The Mass–Spring Oscillator

 A damped mass-spring oscillator consists of a mass m attached to a spring fixed at one end, as shown in Figure 4.1. Devise a differential equation that governs the motion of this oscillator, taking into account the forces acting on it due to the spring elasticity, damping friction, and possible external influences.

 Mass–spring oscillator equation;

 $\begin{array}{c}{\mathbf{F}}_{\mathrm{ext}}\mathbf{=}\left[\mathrm{inertia}\right]\mathbf{y}\mathbf{"}\mathbf{+}\left[\mathrm{damping}\right]\mathbf{y}\mathbf{\text{'}}\mathbf{+}\left[\mathrm{stiffness}\right]\mathbf{y}\\ =\mathrm{my}"+\mathrm{by}\text{'}+\mathrm{ky}\end{array}$  …… (1)

The rule for the bounded equation: Just based on stiffness we can decide whether it is bounded or not if stiffness k > 0 then it is bounded and if k < 0 then it is unbounded.

Root finding formula:

If.${\mathbf{b}}^2\mathbf{<}\mathbf{4}\mathbf{ac}$ Then,$\mathbf{\alpha }\mathbf{=}\mathbf{-}\frac{b}{2a}$ and.$\mathbf{\beta }\mathbf{=}\frac{1}{2a}\sqrt{\mathbf{4}\mathbf{ac}\mathbf{-}{\mathbf{b}}^2}$

Given that, ${\mathbf{F}}_{\mathrm{ext}}\mathbf{=}\mathbf{0}\mathbf{,}\mathbf{b}\mathbf{=}140\mathbf{,}\mathbf{m}\mathbf{=}20\mathbf{kg}\mathbf{,}\mathbf{k}\mathbf{=}200\mathbf{N}\mathbf{/}\mathbf{m}\mathbf{,}\mathbf{y}\left(0\right)\mathbf{=}0.25$and$\mathbf{y}\mathbf{\text{'}}\left(0\right)\mathbf{=}\mathbf{-}\mathbf{1}$.

Now form the initial value problem using the above information.

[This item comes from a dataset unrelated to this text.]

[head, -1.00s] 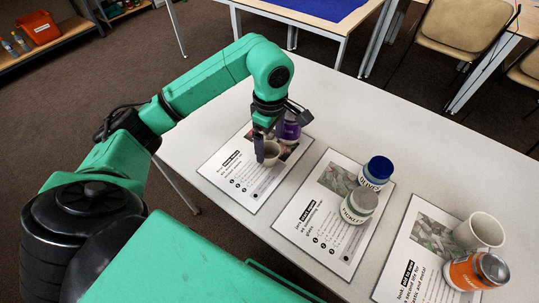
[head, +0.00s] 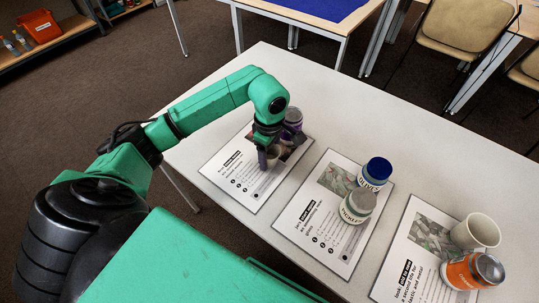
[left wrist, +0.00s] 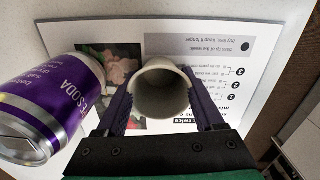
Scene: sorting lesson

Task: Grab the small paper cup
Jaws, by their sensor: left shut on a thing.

$\mathbf{20}\mathbf{y}\mathbf{"}\mathbf{+}\mathbf{140}\mathbf{y}\mathbf{\text{'}}\mathbf{+}\mathbf{200}\mathbf{y}\mathbf{=}\mathbf{0}\mathbf{;}\mathbf{y}\left(0\right)\mathbf{=}\mathbf{0}\mathbf{.}\mathbf{25}\mathbf{,}\mathbf{y}\mathbf{\text{'}}\left(0\right)\mathbf{=}\mathbf{-}\mathbf{1}$   …… (2)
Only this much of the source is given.